Steve Locke, Homage to the Auction Block #15, 2019, from the series Homage to the Auction Block (2018–ongoing). Casein on panel, 16 × 16 inches (40.6 × 40.6 cm). Acquired through the generosity of James and Audrey Foster. Courtesy the artist and LaMontagne Gallery, Boston. © Steve Locke
Steve Locke has established himself as a critical artistic voice in the representation of race and visual culture. Versed in the mediums of painting, drawing, installation, and sculpture, Locke examines subjects of race, sexuality, gender, and history, with a focus on cultural discussions of masculinity.

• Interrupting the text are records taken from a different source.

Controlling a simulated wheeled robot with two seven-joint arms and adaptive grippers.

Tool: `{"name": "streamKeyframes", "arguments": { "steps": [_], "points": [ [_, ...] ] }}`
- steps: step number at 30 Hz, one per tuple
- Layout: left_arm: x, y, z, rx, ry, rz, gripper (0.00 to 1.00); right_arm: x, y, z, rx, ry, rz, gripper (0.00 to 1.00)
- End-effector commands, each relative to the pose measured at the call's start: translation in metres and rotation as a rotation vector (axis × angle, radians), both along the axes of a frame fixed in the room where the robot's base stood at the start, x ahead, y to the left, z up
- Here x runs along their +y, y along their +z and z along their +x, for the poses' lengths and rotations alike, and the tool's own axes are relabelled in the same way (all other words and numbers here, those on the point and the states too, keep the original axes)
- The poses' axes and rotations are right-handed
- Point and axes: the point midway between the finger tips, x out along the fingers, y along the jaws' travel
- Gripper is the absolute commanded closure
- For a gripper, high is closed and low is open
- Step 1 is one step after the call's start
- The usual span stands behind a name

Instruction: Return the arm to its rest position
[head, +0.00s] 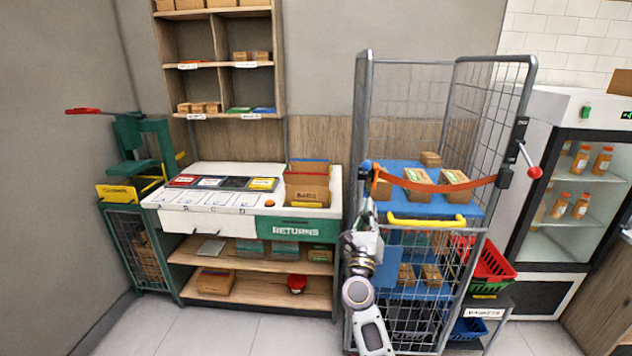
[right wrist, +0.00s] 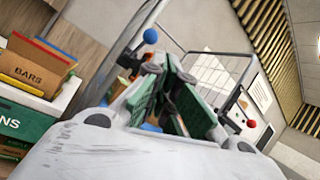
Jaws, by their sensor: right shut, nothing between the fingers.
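My right arm rises from the bottom of the head view, and its gripper (head: 367,205) points up in front of the left front post of the wire roll cage (head: 361,110). An orange strap (head: 435,186) spans the cage front, its left end close above the gripper. I cannot tell whether they touch. In the right wrist view the gripper (right wrist: 165,85) has dark and green fingers, shut with nothing held. A blue ball-like end (right wrist: 150,36) shows just beyond them. My left gripper is not in view.
The cage holds cartons on blue shelves (head: 400,172) and has a yellow handle (head: 426,221). Left stands a returns counter (head: 225,226) with a cardboard box (head: 307,188). A green machine (head: 130,150) is far left. Right are baskets (head: 488,262) and a bottle fridge (head: 560,235). The front-left floor is clear.

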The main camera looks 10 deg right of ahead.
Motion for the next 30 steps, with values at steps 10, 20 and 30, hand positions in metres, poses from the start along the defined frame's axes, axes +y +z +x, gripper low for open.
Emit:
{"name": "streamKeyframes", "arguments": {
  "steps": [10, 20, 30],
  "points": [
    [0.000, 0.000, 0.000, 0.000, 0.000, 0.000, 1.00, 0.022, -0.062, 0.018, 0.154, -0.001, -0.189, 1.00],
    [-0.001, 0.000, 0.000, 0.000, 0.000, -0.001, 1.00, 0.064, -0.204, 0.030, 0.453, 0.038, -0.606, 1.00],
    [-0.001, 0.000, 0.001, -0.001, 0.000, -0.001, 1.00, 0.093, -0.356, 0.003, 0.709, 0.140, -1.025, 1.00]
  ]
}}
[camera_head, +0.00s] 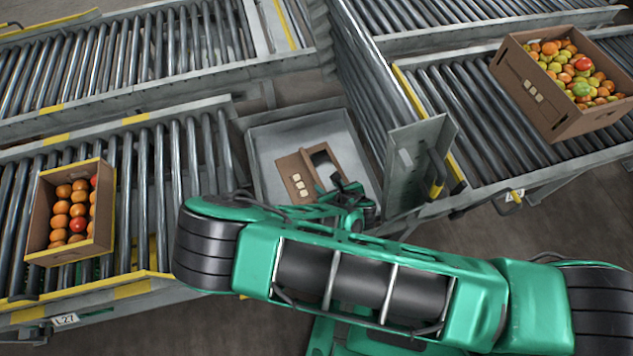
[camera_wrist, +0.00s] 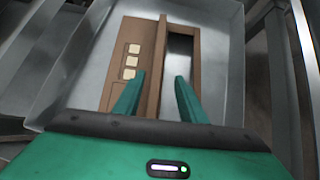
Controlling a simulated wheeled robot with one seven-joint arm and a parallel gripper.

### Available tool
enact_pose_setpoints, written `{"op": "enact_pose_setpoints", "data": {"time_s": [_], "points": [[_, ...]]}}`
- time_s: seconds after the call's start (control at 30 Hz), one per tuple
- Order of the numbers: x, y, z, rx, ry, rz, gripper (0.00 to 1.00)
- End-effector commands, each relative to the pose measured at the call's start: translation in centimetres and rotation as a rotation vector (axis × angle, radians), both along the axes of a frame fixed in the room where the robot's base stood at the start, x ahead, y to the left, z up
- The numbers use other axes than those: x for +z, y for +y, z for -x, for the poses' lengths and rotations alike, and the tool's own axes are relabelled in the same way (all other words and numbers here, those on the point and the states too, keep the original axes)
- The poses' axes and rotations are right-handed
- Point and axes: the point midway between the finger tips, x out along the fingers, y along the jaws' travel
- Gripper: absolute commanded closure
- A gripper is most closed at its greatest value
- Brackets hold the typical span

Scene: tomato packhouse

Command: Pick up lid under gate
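The brown cardboard lid (camera_head: 294,168) lies in a grey metal tray (camera_head: 262,140) between the conveyors, beside an upright grey plate (camera_head: 412,160) that may be the gate. In the wrist view the lid (camera_wrist: 119,75) has three pale square labels on its left part, a raised strip down its middle and a dark opening on the right. My gripper (camera_wrist: 160,77) is open. Its two green fingers stand on either side of the raised strip, with gaps that look clear. In the head view my gripper (camera_head: 348,190) is at the lid's right end, partly hidden by my arm.
A crate of orange tomatoes (camera_head: 40,220) sits on the left conveyor (camera_head: 140,180). A crate of mixed green and red tomatoes (camera_head: 545,110) sits on the right conveyor (camera_head: 450,100). The tray walls and the upright plate stand close around my gripper.

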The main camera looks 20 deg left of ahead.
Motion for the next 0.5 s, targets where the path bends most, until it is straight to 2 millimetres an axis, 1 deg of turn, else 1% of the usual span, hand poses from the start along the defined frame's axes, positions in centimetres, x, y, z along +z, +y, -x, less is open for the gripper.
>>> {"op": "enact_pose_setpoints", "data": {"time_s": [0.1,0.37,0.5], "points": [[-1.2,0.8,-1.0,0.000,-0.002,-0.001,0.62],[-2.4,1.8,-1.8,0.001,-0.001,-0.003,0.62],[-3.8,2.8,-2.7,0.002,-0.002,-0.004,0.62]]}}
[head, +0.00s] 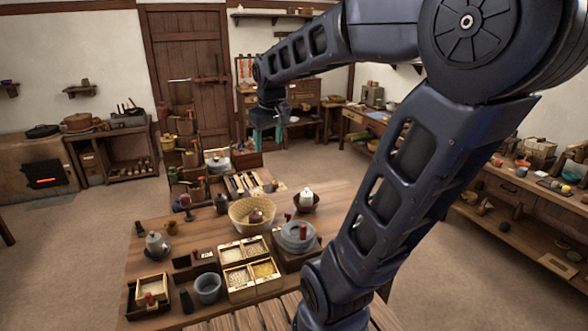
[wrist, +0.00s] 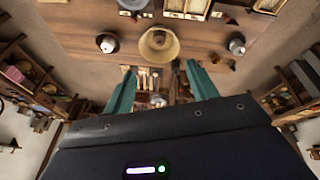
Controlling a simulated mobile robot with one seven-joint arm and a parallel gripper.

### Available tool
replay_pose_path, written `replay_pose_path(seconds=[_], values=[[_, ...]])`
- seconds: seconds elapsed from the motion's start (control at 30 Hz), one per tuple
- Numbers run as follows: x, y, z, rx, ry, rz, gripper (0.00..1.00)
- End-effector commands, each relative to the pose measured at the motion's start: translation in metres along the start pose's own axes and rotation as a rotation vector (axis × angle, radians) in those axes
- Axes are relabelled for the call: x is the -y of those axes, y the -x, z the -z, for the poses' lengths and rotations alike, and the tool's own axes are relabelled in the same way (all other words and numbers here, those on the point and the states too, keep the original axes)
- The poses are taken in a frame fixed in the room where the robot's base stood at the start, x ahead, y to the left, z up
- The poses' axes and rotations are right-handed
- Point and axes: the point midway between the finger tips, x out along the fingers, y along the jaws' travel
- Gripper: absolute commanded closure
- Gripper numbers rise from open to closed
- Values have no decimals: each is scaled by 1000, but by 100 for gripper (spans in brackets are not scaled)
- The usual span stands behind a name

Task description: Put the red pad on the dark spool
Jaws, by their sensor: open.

A notable departure from his more renowned portraiture and figurative paintings, and responding to Josef Albers’s series Homage to the Square in particular, Locke’s Homage to the Auction Block #15 is part of a series of paintings Locke created to challenge modernist forms and their assumed neutrality. Like Albers’s series, Locke’s paintings focus on the concentric meeting of line, color, and shape. Unlike Albers, Locke substitutes the visual search for the square with another form. Here, encased within a painted purple square within a burgundy square within a red square, is a yellow rectangle-like shape—Locke’s auction block motif. This cross-section schematic of the auction block, the public site where enslaved persons were sold as property, becomes the organizing principle around which the painting is structured. By placing the auction block at the core of his composition, Locke connects the history of chattel slavery and the slave trade with the origin of global capitalism and the invention of race and racial hierarchies. As Locke explains: “The use of the ‘auction block’ motif literally organizes these modernist relations around the central symbol of chattel slavery in the Americas. The work reframes the work of modernism around the shape that made it possible.” This significant body of work continues Locke’s interest in contending with the form of the auction block and its visual history, as well as its influence in cultural memory.